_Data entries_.
════════
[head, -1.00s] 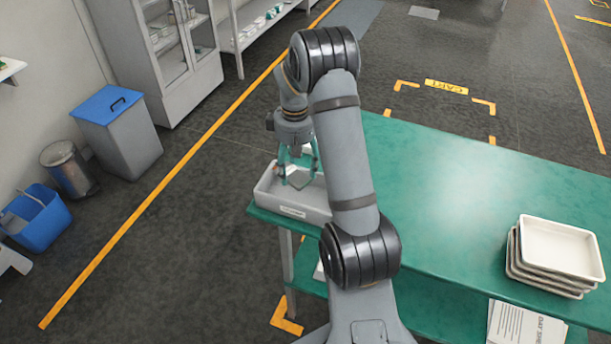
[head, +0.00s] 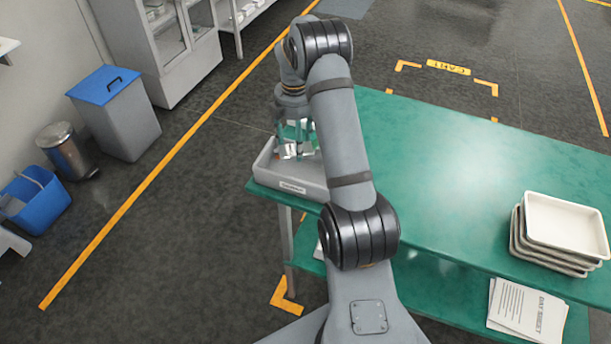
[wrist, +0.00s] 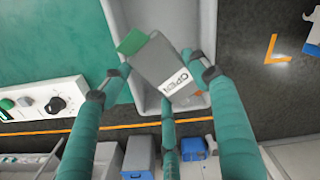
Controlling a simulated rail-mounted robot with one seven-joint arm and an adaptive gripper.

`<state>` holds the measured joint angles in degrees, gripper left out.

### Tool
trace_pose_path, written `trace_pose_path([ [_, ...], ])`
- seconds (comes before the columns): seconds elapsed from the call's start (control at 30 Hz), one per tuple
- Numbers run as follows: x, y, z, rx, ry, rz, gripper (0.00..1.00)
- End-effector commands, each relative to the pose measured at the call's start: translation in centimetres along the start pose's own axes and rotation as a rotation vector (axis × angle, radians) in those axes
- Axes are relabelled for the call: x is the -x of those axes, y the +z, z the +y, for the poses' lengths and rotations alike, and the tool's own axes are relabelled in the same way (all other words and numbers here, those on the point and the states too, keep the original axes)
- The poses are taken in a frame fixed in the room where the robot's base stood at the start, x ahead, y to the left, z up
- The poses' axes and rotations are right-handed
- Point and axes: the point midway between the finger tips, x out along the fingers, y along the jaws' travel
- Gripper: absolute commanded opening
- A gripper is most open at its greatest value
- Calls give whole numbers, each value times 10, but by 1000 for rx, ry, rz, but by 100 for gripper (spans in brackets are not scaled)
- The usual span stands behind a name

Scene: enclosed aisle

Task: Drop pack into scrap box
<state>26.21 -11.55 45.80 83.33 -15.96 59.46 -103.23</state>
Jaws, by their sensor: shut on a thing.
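My gripper (head: 294,150) is above the grey open box (head: 262,178) at the left end of the green table. It is shut on the pack (head: 287,151), which looks small and pale in the head view. In the wrist view the pack (wrist: 158,62) is grey with a green end and a white label reading OPEN. It sits tilted between the green fingers of my gripper (wrist: 162,76). The box wall (wrist: 118,14) shows behind the pack. The box has a white front label, too small to read. My arm hides part of the box's right side.
The green table (head: 430,170) is mostly clear, with stacked white trays (head: 565,235) at its right. A blue-lidded grey bin (head: 118,115), a metal pedal bin (head: 66,150) and a blue bucket (head: 38,200) stand on the floor at left. A control panel (wrist: 40,103) shows in the wrist view.

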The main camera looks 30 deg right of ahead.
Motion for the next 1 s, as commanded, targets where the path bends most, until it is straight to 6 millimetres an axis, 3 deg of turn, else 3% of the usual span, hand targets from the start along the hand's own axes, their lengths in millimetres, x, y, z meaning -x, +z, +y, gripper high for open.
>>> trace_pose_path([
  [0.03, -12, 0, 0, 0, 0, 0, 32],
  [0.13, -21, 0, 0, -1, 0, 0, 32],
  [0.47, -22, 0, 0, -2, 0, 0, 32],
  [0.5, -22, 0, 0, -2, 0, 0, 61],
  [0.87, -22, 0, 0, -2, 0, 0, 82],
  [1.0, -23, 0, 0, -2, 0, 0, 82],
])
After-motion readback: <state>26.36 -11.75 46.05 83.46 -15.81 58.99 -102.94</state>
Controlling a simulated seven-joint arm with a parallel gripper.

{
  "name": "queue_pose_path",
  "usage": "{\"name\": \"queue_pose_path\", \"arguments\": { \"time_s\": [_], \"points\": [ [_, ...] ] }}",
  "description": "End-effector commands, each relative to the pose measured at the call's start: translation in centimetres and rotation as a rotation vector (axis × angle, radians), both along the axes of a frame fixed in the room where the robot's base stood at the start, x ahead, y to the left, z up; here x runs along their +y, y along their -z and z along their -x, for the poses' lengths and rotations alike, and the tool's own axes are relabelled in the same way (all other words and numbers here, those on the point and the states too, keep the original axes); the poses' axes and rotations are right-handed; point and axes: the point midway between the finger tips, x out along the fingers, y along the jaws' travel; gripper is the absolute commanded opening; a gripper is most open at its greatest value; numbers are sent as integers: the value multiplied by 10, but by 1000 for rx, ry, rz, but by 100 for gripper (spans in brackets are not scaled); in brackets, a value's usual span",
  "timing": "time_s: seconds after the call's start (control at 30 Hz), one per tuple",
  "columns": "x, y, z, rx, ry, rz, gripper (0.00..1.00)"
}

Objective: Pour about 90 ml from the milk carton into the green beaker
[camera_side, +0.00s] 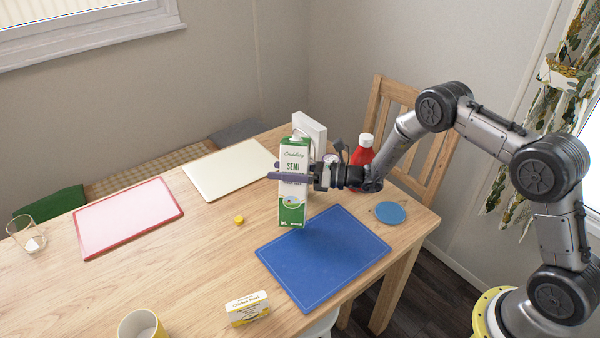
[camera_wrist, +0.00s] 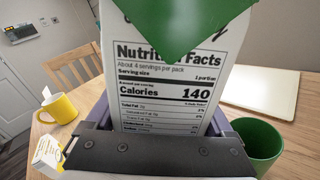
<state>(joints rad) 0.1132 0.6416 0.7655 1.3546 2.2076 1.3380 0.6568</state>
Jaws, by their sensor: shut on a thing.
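The milk carton (camera_side: 293,212), white and green with "SEMI" on its front, is upright in the side view, near the corner of the blue board. I cannot tell whether its base touches the table. My gripper (camera_side: 293,177) is shut around its middle from the right. In the wrist view the carton's nutrition panel (camera_wrist: 170,75) fills the centre between the fingers. The green beaker (camera_wrist: 258,145) shows at the lower right of the wrist view, beside the carton. I cannot find it in the side view. A yellow cap (camera_side: 239,220) lies on the table.
A blue board (camera_side: 325,255), a red-rimmed board (camera_side: 128,217) and a cream board (camera_side: 230,169) lie on the table. A mug (camera_side: 142,327), a butter box (camera_side: 247,308) and a glass (camera_side: 27,235) stand toward the front and left. A red bottle (camera_side: 362,152) stands behind my gripper.

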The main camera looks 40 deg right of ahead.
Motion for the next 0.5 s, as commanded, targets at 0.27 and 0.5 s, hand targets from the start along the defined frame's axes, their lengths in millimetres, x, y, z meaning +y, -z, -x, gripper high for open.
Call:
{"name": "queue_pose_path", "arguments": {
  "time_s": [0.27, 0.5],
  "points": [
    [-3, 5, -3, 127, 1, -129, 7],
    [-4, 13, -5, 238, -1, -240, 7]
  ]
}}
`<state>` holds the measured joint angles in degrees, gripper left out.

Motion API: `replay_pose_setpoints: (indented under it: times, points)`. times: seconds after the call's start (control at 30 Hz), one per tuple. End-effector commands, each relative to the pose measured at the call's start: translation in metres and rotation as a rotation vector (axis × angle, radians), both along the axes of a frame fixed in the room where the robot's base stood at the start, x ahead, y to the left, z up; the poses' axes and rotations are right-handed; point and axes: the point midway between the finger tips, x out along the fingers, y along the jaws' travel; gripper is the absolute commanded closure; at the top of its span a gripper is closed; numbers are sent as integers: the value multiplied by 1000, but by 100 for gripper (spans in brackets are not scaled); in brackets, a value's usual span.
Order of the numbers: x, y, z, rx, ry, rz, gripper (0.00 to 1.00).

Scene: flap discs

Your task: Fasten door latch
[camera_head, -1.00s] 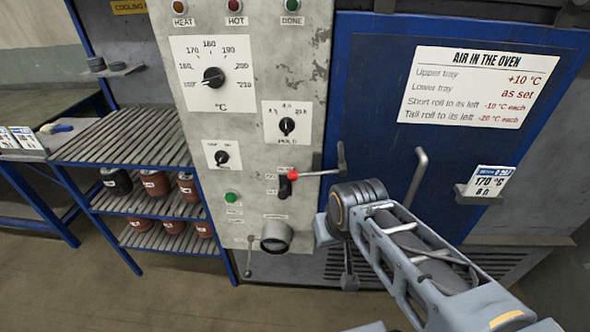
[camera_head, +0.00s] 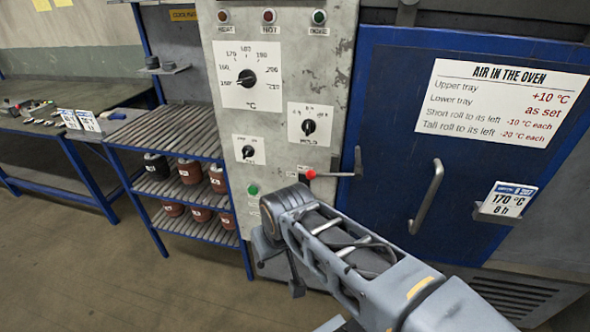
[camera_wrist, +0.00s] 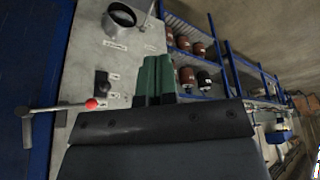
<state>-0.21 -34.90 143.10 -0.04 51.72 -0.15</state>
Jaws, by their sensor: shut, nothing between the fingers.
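The blue oven door (camera_head: 400,120) looks closed against the grey control panel (camera_head: 285,75). The door latch (camera_head: 340,174) is a thin metal lever at the door's left edge. It lies about level, its red ball knob (camera_head: 310,174) over the panel. In the wrist view the lever (camera_wrist: 60,107) and knob (camera_wrist: 92,103) show at the left. My gripper (camera_wrist: 155,75), with green fingers, is shut and empty. It points at the panel, apart from the knob. In the head view my arm hides the fingers.
A curved door handle (camera_head: 427,198) stands out right of the latch. Below the panel's dials, a round metal socket (camera_wrist: 120,18) sticks out. A blue shelf rack (camera_head: 165,150) with several rolls stands to the left. Open floor lies in front of it.

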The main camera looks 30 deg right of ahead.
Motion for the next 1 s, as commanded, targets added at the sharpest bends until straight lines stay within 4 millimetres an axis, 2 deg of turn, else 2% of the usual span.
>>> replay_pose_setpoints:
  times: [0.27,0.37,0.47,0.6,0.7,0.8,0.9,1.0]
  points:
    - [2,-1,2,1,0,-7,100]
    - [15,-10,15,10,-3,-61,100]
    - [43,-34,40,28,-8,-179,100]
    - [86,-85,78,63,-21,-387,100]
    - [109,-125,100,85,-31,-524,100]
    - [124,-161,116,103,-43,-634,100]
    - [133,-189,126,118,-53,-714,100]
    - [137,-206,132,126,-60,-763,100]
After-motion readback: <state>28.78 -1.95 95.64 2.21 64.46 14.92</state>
════════
Exactly reproduce the lines that run from the line bearing "- Gripper: absolute commanded opening" through the line bearing "<state>26.21 -11.55 45.80", with both end lines included.

_RESPONSE_.
- Gripper: absolute commanded opening
- A gripper is most open at its greatest value
- Calls give whole numbers, each value times 10, but by 1000 for rx, ry, rz, but by 100 for gripper (spans in brackets are not scaled)
- The usual span stands behind a name

Scene: enclosed aisle

Task: Drop pack into scrap box
<state>26.21 -11.55 45.80 83.33 -15.96 59.46 -103.23</state>

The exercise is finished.